Robot task records:

════════

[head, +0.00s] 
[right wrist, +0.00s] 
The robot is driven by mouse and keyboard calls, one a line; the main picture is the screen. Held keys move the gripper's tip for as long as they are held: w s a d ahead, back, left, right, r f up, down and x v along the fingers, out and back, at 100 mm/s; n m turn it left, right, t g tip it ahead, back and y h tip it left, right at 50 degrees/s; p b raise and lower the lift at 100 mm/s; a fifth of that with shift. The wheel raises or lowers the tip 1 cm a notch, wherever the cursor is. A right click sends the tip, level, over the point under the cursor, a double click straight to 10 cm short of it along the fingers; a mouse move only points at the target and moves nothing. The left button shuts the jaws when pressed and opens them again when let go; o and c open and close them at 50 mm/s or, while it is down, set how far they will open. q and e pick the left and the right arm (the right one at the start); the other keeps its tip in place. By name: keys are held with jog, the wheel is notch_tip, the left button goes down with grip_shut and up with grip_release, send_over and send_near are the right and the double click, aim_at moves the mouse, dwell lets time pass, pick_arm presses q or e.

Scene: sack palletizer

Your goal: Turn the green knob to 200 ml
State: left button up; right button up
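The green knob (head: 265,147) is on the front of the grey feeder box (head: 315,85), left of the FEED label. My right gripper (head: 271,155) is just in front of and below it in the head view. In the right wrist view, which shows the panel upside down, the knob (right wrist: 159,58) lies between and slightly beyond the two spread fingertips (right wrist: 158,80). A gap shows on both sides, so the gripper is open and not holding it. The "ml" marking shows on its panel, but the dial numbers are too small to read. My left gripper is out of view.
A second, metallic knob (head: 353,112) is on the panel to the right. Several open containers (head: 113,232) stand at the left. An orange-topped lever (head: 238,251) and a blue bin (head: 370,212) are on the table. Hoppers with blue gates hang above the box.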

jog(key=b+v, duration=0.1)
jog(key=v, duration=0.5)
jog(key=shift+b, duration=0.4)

════════

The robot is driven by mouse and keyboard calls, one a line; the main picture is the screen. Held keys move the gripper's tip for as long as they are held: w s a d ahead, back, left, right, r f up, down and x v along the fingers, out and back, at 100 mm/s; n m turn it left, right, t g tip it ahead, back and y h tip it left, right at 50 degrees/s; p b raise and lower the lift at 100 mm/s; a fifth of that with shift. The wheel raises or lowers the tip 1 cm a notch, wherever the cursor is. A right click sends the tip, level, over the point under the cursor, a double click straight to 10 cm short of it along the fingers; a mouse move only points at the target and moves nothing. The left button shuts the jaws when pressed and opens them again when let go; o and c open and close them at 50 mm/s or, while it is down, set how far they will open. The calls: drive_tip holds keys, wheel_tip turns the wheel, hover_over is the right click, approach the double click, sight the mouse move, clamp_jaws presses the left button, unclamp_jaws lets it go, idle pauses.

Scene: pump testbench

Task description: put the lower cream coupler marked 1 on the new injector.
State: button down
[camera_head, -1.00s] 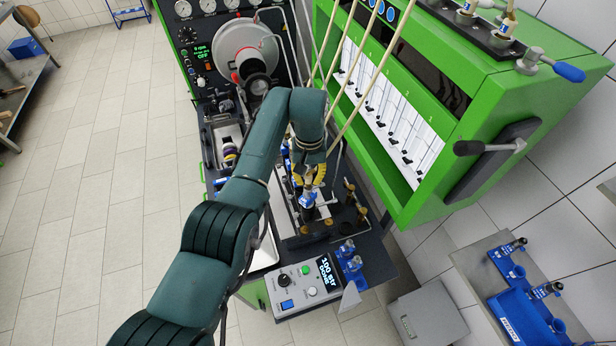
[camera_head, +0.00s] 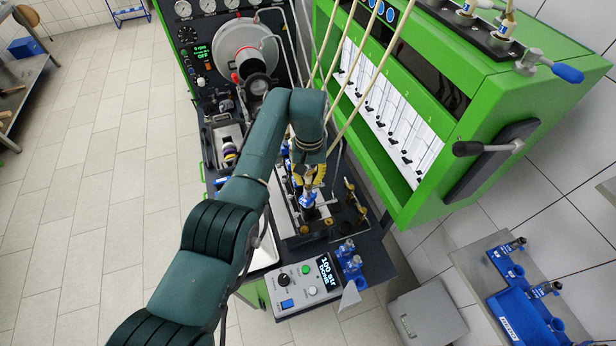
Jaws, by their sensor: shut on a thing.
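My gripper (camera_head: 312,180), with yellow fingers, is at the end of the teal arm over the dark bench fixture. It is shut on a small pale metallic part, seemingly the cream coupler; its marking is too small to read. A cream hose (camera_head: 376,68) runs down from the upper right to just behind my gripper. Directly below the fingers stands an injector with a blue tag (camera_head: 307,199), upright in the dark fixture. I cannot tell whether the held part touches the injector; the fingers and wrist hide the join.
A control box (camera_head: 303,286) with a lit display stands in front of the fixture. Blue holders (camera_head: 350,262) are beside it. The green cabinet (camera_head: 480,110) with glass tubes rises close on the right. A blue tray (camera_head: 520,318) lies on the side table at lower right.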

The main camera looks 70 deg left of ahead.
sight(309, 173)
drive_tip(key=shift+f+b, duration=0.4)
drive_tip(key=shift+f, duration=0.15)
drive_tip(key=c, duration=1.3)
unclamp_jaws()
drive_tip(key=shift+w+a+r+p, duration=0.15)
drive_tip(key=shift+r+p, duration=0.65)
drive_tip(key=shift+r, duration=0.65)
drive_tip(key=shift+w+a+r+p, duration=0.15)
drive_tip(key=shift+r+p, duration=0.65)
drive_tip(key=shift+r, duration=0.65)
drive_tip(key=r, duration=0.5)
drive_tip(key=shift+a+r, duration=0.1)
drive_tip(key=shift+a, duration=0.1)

════════

— Written instruction —
Copy down every line of the material above that includes the string "Scene".

— Solution below —
Scene: sack palletizer
Scene: pump testbench

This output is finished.